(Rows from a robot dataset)
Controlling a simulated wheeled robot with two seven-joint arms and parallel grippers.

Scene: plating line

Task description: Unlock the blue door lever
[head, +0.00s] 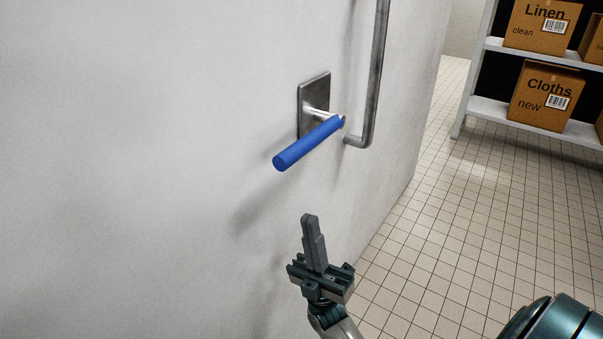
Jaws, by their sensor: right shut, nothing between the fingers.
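The blue door lever (305,145) sticks out from a metal plate (314,91) on the white door (170,120). Its blue grip points toward the lower left and looks close to level. My right gripper (309,220) is below the lever, pointing up, with its fingers together and nothing in them. A gap shows between the fingertips and the lever, so they are apart. My left gripper is not in view.
A vertical metal pull handle (377,75) is just right of the lever. A shelf (530,117) with boxes, one marked Cloths (545,97) and one marked Linen (540,25), stands at the far right. The tiled floor (440,220) between is clear.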

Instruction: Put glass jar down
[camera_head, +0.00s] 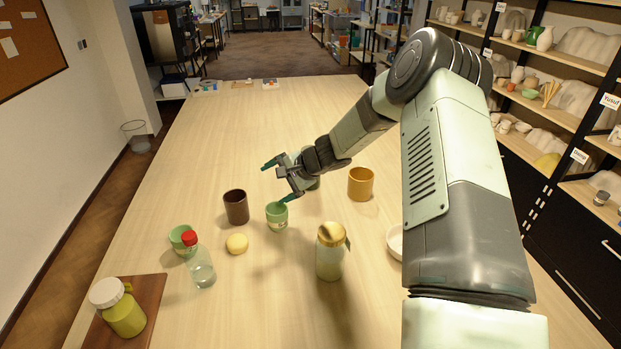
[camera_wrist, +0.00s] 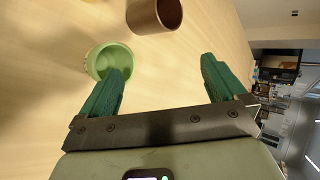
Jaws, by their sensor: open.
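The glass jar (camera_head: 330,256) stands upright on the table, with a gold lid and a small dark tag at its side. It is apart from my gripper, nearer the camera and to the right of it, and I do not make it out in the wrist view. My gripper (camera_head: 277,182) is open and empty, tilted above the table by a small green cup (camera_head: 277,217). In the wrist view my gripper's spread fingers (camera_wrist: 161,68) have nothing between them. The green cup (camera_wrist: 108,60) shows there beside one fingertip; I cannot tell if they touch.
A brown cup (camera_head: 236,207), a yellow ball-like piece (camera_head: 237,243) and a red-capped bottle (camera_head: 200,262) stand left of the jar. A mustard cup (camera_head: 361,184) stands behind it. A yellow-green jar (camera_head: 123,310) sits on a brown board (camera_head: 150,290). The table's far half is mostly clear.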

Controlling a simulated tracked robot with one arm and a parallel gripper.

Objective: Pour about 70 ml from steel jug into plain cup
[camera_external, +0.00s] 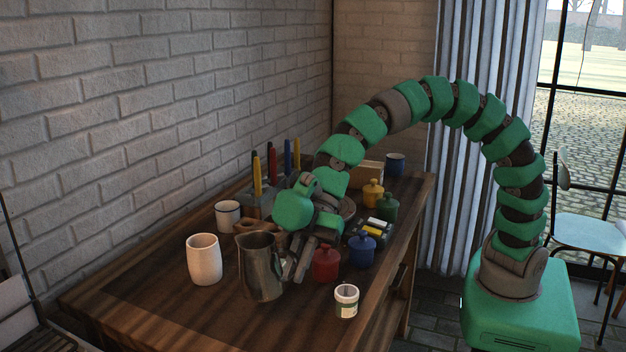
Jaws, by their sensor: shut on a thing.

#### Direction:
Retype every entry verbatim and exclude the pictures from the copy.

#### Solution for this problem:
Controlling a simulated wheeled robot with two seven-joint arms and parallel grippers.

Scene: plating line

Task description: Unlock the blue door lever
[head, +0.00s] 
Jaws, by their sensor: right shut, nothing between the fingers.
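The blue door lever (305,145) sticks out from a metal plate (314,91) on the white door (170,120). Its blue grip points toward the lower left and looks close to level. My right gripper (309,220) is below the lever, pointing up, with its fingers together and nothing in them. A gap shows between the fingertips and the lever, so they are apart. My left gripper is not in view.
A vertical metal pull handle (377,75) is just right of the lever. A shelf (530,117) with boxes, one marked Cloths (545,97) and one marked Linen (540,25), stands at the far right. The tiled floor (440,220) between is clear.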

Instruction: Put glass jar down
[camera_head, +0.00s] 
[camera_wrist, +0.00s] 
Jaws, by their sensor: open.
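The glass jar (camera_head: 330,256) stands upright on the table, with a gold lid and a small dark tag at its side. It is apart from my gripper, nearer the camera and to the right of it, and I do not make it out in the wrist view. My gripper (camera_head: 277,182) is open and empty, tilted above the table by a small green cup (camera_head: 277,217). In the wrist view my gripper's spread fingers (camera_wrist: 161,68) have nothing between them. The green cup (camera_wrist: 108,60) shows there beside one fingertip; I cannot tell if they touch.
A brown cup (camera_head: 236,207), a yellow ball-like piece (camera_head: 237,243) and a red-capped bottle (camera_head: 200,262) stand left of the jar. A mustard cup (camera_head: 361,184) stands behind it. A yellow-green jar (camera_head: 123,310) sits on a brown board (camera_head: 150,290). The table's far half is mostly clear.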

Controlling a simulated tracked robot with one arm and a parallel gripper.

Objective: Pour about 70 ml from steel jug into plain cup
[camera_external, +0.00s] 
Jaws, by their sensor: shut on a thing.

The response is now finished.